La historia de la hermosa e hidalga jamás podrá ocultar que entre octubre de 2002 y marzo de 2003, la intolerancia asesinó selectivamente con tiros de gracia a cuarenta y un (41) personas, entre habitantes de calle y jóvenes dedicados al rebusque.
Nadie vio nada, pero todos sabían que la camioneta blanca recorría la ciudad, recogiendo en los oscuros rincones de nuestra marginalidad, a quienes serían sus víctimas en ese miserable paseo de la muerte.
Asesinaron a Juan Pablo, Pili, Alexandra, El Profe, Oscar, Patón, Cantante, Barrabás, Pita, Melco, Risitas, Renegado, etc., etc., etc. y las autoridades de policía jamás lograron cumplir con la operación candado para capturar a los sicarios.
Hoy, con los Acuerdos de La Habana, un ambiente de paz comienza a florecer y en nuestras ciudades surge toda suerte de comités ciudadanos, promoviendo Cabildos de y por la Paz.
Quizá en Tunja, esos postulados de verdad, justicia, reparación y no repetición, que tanto han sido enarbolados pensando en las elecciones de 2.018, se concreten tomando como objeto de trabajo un hecho tangible por la paz.

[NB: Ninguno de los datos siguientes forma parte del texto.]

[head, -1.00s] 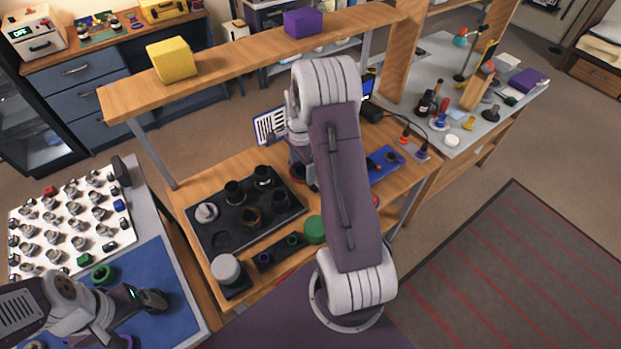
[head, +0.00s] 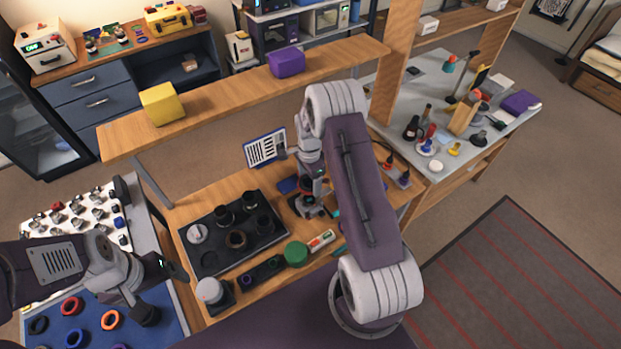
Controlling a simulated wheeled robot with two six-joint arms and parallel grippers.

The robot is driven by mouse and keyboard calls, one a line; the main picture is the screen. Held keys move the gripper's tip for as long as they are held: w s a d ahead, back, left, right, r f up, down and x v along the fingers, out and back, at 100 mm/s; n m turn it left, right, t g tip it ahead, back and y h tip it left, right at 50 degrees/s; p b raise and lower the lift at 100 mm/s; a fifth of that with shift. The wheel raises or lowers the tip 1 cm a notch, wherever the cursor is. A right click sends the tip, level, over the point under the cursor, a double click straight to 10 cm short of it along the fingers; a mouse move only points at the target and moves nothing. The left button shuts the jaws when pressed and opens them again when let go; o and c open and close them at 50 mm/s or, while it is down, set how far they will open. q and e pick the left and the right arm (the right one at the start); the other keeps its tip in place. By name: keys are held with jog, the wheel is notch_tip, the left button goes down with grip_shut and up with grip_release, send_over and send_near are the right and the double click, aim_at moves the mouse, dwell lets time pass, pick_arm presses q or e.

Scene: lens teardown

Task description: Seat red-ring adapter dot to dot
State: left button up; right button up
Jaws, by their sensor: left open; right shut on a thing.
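My right gripper (head: 309,200) points down over the wooden bench, right of the black tray. It is shut on a small dark piece with a red band (head: 307,183), mostly hidden by the gripper; I cannot tell for sure that it is the red-ring adapter, and no dots can be made out. My left gripper (head: 160,290) is open and empty above the right part of the blue mat (head: 175,322). A red ring (head: 72,306) lies on that mat, left of my left gripper.
The black tray (head: 210,262) holds several dark lens parts and a silver-white one. A green round part (head: 295,254) and a white-topped cylinder (head: 209,290) stand along the bench front. A shelf (head: 230,92) with yellow and purple boxes spans above.

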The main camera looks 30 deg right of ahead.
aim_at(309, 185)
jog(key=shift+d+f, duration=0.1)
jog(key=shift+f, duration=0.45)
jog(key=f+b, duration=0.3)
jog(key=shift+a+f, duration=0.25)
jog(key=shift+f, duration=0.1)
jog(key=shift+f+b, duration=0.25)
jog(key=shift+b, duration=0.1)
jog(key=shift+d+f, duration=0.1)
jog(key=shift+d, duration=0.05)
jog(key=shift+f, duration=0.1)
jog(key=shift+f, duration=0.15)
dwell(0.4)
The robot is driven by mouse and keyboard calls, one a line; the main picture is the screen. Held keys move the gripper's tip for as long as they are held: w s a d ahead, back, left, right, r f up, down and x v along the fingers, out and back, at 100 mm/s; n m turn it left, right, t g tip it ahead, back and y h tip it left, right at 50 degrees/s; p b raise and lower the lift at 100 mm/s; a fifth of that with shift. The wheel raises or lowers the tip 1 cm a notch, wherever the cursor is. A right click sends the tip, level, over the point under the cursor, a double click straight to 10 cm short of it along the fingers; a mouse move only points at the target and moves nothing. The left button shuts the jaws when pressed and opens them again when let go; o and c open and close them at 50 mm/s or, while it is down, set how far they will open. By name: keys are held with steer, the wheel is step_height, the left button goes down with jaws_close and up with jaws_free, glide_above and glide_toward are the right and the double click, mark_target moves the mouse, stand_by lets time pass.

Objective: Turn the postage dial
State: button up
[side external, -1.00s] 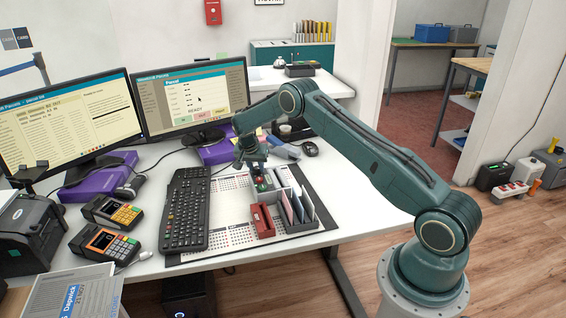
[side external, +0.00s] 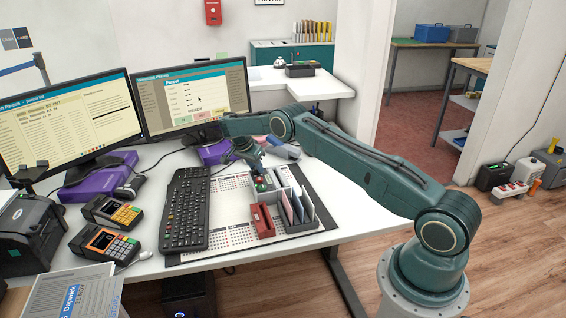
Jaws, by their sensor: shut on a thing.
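The grey tray (side external: 307,225) holds upright cards. A red stapler-like item (side external: 262,220) lies in front of the box. A black keyboard (side external: 186,208) is to the left. Two monitors stand behind, with a purple box (side external: 213,152) near the right one.

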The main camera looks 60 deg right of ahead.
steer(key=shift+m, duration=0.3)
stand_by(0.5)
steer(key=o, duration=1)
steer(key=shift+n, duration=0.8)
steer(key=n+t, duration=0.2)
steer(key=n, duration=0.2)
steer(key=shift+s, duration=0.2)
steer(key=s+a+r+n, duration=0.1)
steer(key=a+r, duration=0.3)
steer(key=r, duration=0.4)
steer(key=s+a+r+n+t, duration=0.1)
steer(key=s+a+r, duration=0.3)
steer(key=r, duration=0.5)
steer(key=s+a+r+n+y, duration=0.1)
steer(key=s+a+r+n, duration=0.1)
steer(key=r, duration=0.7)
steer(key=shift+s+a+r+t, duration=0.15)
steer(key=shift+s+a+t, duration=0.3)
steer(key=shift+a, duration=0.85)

Ese ejercicio académico y político que pretenden imponer en el Cabildo por Paz los gobernantes y dirigentes políticos, debe ceder el paso al examen de éstos asesinatos de la intolerancia social.
Sería interesante que en dicho Cabildo se examinaran las actas del Consejo de Seguridad; que se conocieran los informes de la Comisión Especial que la Policía Boyacá dijo haber integrado o del Comité Interinstitucional de que habló el Consejo de Seguridad.
El silencio debe romperse, ya que la paz que soñamos se construye revindicando a las víctimas, y para ello, la justicia está obligada a visitar los cambuches; para que el dolor de las familias, estrato cero y uno, que viven bajo la sombra del Alto de San Lázaro, pueda salir a llorar sus muertos.
Si en Tunja lo logramos, los primeros en sonreír, estoy seguro, serían mi amigo Harold Piedrahita Perdomo y el poeta Mario Benedetti; pues contemplarían desde la inmensidad el universo, que no están cierto que “Aquí en las calles suceden cosas que ni siquiera pueden decirse”.